Prompt: Check each line of the listing below for the string "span", and copy the ones that have it.

Data lines:

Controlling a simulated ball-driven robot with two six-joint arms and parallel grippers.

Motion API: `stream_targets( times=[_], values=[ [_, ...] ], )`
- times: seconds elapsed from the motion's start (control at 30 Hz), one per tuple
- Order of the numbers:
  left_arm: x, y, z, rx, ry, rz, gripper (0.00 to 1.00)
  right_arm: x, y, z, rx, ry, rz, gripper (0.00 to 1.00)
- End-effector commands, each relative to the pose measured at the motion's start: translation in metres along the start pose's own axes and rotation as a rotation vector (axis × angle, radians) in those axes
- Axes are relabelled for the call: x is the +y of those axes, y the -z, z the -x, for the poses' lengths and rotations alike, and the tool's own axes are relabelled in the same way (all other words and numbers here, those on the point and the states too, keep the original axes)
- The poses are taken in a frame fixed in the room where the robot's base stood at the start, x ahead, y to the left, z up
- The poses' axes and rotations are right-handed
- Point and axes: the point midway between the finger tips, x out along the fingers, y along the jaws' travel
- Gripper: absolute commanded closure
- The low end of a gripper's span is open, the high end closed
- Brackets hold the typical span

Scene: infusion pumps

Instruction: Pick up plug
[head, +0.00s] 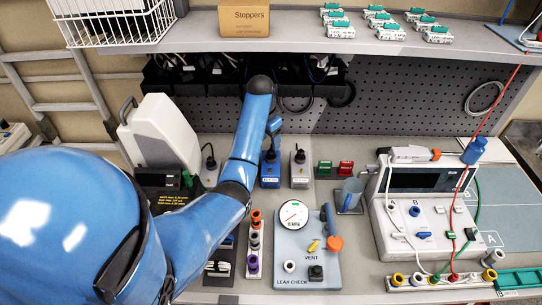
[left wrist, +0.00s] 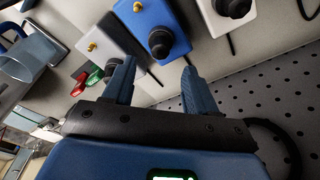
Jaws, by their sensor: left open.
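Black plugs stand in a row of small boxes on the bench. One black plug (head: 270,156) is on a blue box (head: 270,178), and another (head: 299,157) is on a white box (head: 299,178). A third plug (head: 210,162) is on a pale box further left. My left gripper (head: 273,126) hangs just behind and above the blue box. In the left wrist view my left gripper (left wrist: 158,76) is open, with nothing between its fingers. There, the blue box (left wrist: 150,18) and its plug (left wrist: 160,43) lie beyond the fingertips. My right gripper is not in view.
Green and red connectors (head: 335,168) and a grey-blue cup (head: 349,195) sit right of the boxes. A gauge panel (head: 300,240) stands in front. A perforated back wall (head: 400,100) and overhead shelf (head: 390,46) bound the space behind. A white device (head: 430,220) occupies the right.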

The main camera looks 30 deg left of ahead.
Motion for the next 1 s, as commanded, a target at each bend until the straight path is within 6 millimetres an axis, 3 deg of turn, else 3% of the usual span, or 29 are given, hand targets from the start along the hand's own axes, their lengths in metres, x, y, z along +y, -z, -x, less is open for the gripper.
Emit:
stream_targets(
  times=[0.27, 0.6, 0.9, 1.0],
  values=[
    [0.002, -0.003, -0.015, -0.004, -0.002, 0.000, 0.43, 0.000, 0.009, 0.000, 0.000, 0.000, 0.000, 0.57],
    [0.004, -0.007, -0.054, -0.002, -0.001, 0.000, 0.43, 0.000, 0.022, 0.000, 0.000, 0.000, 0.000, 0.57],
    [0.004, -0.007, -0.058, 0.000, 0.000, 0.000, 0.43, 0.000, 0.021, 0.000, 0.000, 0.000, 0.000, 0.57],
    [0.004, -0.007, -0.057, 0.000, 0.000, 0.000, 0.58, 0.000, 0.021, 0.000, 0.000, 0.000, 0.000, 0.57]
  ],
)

Exercise result:
- The low end of a gripper's span is open, the high end closed
- Brackets hold the typical span
Motion for the next 1 s, as commanded, a target at each bend until the straight path is within 6 millimetres an axis, 3 deg of turn, else 3% of the usual span, or 29 are given, hand targets from the start along the hand's own axes, their lengths in metres, x, y, z along +y, -z, -x, less is open for the gripper.

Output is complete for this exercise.